YOUR GOAL:
Pull out every line in the data that has the string "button" in it.

MATERIAL:
------------

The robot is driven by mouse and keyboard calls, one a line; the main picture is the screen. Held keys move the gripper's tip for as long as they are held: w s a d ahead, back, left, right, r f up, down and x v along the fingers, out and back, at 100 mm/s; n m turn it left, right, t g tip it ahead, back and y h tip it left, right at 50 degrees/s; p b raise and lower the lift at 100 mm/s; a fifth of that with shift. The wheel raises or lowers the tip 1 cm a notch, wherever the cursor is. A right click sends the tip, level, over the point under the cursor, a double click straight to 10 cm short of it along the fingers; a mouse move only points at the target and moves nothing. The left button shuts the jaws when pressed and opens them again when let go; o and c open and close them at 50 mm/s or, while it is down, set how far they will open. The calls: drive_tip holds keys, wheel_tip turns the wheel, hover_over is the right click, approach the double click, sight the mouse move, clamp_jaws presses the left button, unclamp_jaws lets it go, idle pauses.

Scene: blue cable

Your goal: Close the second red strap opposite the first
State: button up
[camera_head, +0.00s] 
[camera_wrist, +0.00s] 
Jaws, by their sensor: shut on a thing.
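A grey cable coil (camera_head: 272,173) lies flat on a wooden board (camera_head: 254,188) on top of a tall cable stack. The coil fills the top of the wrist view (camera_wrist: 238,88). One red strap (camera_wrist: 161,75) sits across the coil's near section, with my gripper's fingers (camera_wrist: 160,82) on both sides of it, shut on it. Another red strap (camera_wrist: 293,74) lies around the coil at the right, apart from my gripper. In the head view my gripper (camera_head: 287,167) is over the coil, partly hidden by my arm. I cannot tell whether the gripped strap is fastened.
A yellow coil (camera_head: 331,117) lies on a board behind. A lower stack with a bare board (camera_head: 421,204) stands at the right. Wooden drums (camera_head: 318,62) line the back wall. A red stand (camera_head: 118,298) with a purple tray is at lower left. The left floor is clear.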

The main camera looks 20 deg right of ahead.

------------

RIGHT ANSWER:
The robot is driven by mouse and keyboard calls, one a line; the main picture is the screen. Held keys move the gripper's tip for as long as they are held: w s a d ahead, back, left, right, r f up, down and x v along the fingers, out and back, at 100 mm/s; n m turn it left, right, t g tip it ahead, back and y h tip it left, right at 50 degrees/s; p b raise and lower the lift at 100 mm/s; a fifth of that with shift. The wheel raises or lowers the tip 1 cm a notch, wherever the cursor is. A right click sends the tip, level, over the point under the cursor, a double click straight to 10 cm short of it along the fingers; a mouse move only points at the target and moves nothing. The left button shuts the jaws when pressed and opens them again when let go; o and c open and close them at 50 mm/s or, while it is down, set how far they will open. The calls: drive_tip holds keys, wheel_tip turns the wheel, hover_over is the right click, approach the double click, sight the mouse move, clamp_jaws presses the left button, unclamp_jaws lets it go, idle pauses.
State: button up

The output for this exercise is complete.